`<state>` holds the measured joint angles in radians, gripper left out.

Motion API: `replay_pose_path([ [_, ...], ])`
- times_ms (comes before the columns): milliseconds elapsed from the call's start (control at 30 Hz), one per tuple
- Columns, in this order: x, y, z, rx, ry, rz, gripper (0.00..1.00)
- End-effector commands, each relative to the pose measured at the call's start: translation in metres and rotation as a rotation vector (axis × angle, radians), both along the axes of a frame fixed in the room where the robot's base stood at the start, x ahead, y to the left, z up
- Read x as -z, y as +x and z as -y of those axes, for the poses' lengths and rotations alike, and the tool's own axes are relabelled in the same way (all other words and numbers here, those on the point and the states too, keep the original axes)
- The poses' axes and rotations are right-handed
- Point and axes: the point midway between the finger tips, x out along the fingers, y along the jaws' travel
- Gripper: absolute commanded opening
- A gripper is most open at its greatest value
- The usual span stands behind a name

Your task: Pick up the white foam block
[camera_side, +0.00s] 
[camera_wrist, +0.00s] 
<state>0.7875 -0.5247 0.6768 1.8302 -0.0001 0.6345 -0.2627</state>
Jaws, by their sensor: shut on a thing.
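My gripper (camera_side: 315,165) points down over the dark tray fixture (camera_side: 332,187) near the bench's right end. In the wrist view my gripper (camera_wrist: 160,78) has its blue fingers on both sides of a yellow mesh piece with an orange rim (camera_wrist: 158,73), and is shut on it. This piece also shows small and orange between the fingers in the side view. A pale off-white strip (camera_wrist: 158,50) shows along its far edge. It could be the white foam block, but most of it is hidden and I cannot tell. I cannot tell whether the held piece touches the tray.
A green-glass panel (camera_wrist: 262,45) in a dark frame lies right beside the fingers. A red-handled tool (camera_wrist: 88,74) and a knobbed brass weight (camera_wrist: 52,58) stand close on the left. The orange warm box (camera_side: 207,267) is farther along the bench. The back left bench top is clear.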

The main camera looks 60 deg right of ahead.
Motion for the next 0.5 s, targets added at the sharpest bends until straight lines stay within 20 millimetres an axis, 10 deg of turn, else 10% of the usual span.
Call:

_ _ _ _ _ _ _

* Problem *
Copy each line of the data above without altering a single character.

* Answer to the problem *
`<state>` holds the measured joint angles in radians, gripper left out.

Motion API: `replay_pose_path([ [_, ...], ])`
- times_ms (comes before the columns): milliseconds elapsed from the call's start (control at 30 Hz), one per tuple
- Columns, in this order: x, y, z, rx, ry, rz, gripper (0.00..1.00)
- End-effector commands, each relative to the pose measured at the call's start: translation in metres and rotation as a rotation vector (axis × angle, radians), both along the axes of a frame fixed in the room where the robot's base stood at the start, x ahead, y to the left, z up
- Read x as -z, y as +x and z as -y of those axes, for the poses' lengths and rotations alike, and the tool's own axes are relabelled in the same way (all other words and numbers here, those on the point and the states too, keep the original axes)
- The poses' axes and rotations are right-handed
- Point and axes: the point midway between the finger tips, x out along the fingers, y along the jaws' travel
- Gripper: absolute commanded opening
- A gripper is most open at its greatest value
- The usual span stands behind a name

Your task: Pick up the white foam block
[camera_side, +0.00s] 
[camera_wrist, +0.00s] 
<state>0.7875 -0.5247 0.6768 1.8302 -0.0001 0.6345 -0.2627</state>
Jaws, by their sensor: shut on a thing.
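My gripper (camera_side: 315,165) points down over the dark tray fixture (camera_side: 332,187) near the bench's right end. In the wrist view my gripper (camera_wrist: 160,78) has its blue fingers on both sides of a yellow mesh piece with an orange rim (camera_wrist: 158,73), and is shut on it. This piece also shows small and orange between the fingers in the side view. A pale off-white strip (camera_wrist: 158,50) shows along its far edge. It could be the white foam block, but most of it is hidden and I cannot tell. I cannot tell whether the held piece touches the tray.
A green-glass panel (camera_wrist: 262,45) in a dark frame lies right beside the fingers. A red-handled tool (camera_wrist: 88,74) and a knobbed brass weight (camera_wrist: 52,58) stand close on the left. The orange warm box (camera_side: 207,267) is farther along the bench. The back left bench top is clear.

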The main camera looks 60 deg right of ahead.
Motion for the next 0.5 s, targets added at the sharpest bends until straight lines stay within 20 millimetres an axis, 10 deg of turn, else 10% of the usual span.
Call:

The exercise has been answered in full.